### Stated goal
Repeat exactly, please, the lines that begin at the start of the listing and end at the line holding "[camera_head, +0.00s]".

### Material
>> START

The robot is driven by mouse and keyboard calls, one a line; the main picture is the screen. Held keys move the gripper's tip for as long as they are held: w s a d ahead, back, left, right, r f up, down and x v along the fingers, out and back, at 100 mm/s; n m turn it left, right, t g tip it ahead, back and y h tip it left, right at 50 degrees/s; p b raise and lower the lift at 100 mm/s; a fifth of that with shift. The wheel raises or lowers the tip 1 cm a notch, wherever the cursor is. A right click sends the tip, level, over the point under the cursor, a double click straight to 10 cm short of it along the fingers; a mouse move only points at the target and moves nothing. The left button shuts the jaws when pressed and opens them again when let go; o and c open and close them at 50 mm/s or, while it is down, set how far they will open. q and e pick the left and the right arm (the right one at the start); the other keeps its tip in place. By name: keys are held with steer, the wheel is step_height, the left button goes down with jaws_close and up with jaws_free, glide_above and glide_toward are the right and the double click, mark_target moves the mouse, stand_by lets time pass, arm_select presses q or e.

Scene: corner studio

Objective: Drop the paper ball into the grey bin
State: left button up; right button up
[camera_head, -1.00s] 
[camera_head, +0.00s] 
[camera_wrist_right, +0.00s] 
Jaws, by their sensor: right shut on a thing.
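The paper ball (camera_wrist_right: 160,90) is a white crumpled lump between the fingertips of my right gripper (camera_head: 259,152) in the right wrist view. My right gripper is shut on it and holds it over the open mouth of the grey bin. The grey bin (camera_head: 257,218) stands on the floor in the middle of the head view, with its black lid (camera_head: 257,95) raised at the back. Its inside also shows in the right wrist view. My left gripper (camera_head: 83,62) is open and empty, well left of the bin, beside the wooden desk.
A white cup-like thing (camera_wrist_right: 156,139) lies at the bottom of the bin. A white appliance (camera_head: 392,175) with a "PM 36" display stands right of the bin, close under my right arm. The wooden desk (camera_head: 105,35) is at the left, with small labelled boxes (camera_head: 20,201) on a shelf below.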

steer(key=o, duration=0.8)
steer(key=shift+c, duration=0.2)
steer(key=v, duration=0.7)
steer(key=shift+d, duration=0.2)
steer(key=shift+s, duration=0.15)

>> END

### Output
The robot is driven by mouse and keyboard calls, one a line; the main picture is the screen. Held keys move the gripper's tip for as long as they are held: w s a d ahead, back, left, right, r f up, down and x v along the fingers, out and back, at 100 mm/s; n m turn it left, right, t g tip it ahead, back and y h tip it left, right at 50 degrees/s; p b raise and lower the lift at 100 mm/s; a fifth of that with shift. The wheel raises or lowers the tip 1 cm a notch, wherever the cursor is. A right click sends the tip, level, over the point under the cursor, a double click straight to 10 cm short of it along the fingers; a mouse move only points at the target and moves nothing. The left button shuts the jaws when pressed and opens them again when let go; o and c open and close them at 50 mm/s or, while it is down, set how far they will open. q and e pick the left and the right arm (the right one at the start); the other keeps its tip in place. By name: keys are held with steer, the wheel is step_height, the left button goes down with jaws_close and up with jaws_free, glide_above and glide_toward are the right and the double click, mark_target moves the mouse, stand_by lets time pass, arm_select presses q or e.

Scene: corner studio

Objective: Drop the paper ball into the grey bin
State: left button up; right button up
[camera_head, -1.00s] 
[camera_head, +0.00s] 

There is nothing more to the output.